Neither Mr. Gorence nor Mr. Bowles mentioned any deficiency with respect to Exhibit 1. Indeed, Claimant Rick Reese stated: "I agree to that, those terms." (Id.) Mr. Bowles, counsel for Terri Reese, stated that "Mrs. Reese also states on the record that she agrees to those terms, your Honor." (Doc. 126, Tr. at 13.) Judge Khalsa asked Terri Reese whether she was "present all day throughout these negotiations and assisted and advised by [her] counsel, correct?" (Id.) Terri Reese responded: "Yes, ma'am." (Id.) Judge Khalsa asked Terri Reese: "And do you understand the terms of the agreement? Terri Reese responded: "Yes, ma'am." (Id.) The declarations of both Claimants in open court establish that Claimants agreed to the terms of the settlement agreement. Claimants were represented by counsel during the negotiations and when Judge Khalsa stated the terms on the record. The transcript demonstrates that both Claimants knowingly and voluntarily agreed to the terms of the settlement agreement. Claimants have not met their burden to demonstrate mistake, inequitable conduct, or any other ground that would allow for reformation of the clear and unambiguous terms of the settlement agreement.

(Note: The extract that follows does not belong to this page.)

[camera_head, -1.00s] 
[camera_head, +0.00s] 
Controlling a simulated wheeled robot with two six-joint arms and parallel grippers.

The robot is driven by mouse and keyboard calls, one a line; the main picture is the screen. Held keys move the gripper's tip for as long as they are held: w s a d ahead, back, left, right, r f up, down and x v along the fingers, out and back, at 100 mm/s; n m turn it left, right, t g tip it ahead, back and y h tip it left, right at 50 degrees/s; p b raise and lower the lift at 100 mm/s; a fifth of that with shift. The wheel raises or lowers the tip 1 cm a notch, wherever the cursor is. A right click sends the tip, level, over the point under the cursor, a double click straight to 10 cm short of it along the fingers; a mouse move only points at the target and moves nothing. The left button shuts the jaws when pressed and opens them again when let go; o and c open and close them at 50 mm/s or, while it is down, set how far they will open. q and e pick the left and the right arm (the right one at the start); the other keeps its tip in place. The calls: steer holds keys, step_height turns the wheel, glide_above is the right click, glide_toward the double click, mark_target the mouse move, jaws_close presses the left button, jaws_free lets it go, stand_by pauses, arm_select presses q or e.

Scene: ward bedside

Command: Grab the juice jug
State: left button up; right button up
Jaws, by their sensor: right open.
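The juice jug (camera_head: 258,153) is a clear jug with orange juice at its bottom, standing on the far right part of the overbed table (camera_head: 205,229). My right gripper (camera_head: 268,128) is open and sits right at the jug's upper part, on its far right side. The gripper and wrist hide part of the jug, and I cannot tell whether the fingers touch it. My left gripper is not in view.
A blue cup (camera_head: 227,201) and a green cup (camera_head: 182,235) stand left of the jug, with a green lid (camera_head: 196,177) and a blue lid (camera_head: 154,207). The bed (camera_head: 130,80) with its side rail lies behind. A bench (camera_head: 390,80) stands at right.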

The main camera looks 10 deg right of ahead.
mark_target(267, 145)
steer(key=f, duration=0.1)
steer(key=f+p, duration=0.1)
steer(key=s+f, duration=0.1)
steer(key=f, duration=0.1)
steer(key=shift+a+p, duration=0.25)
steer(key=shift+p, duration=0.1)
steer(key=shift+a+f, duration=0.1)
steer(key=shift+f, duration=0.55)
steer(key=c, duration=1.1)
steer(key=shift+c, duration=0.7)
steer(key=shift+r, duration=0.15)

The terms of the settlement agreement are set out in the transcript. Claimants have not shown that the settlement agreement was created under conditions of fraud, illegality, mistake, or unconscionability. Therefore, the Court will not interfere with the terms of the settlement agreement as memorialized in the transcript of the proceedings before Judge Khalsa. THEREFORE,
IT IS ORDERED that Plaintiff's Motion to Enforce Oral Settlement Agreement (Doc. 127) is GRANTED.
IT IS FURTHER ORDERED that the parties will complete closing documents within ten days.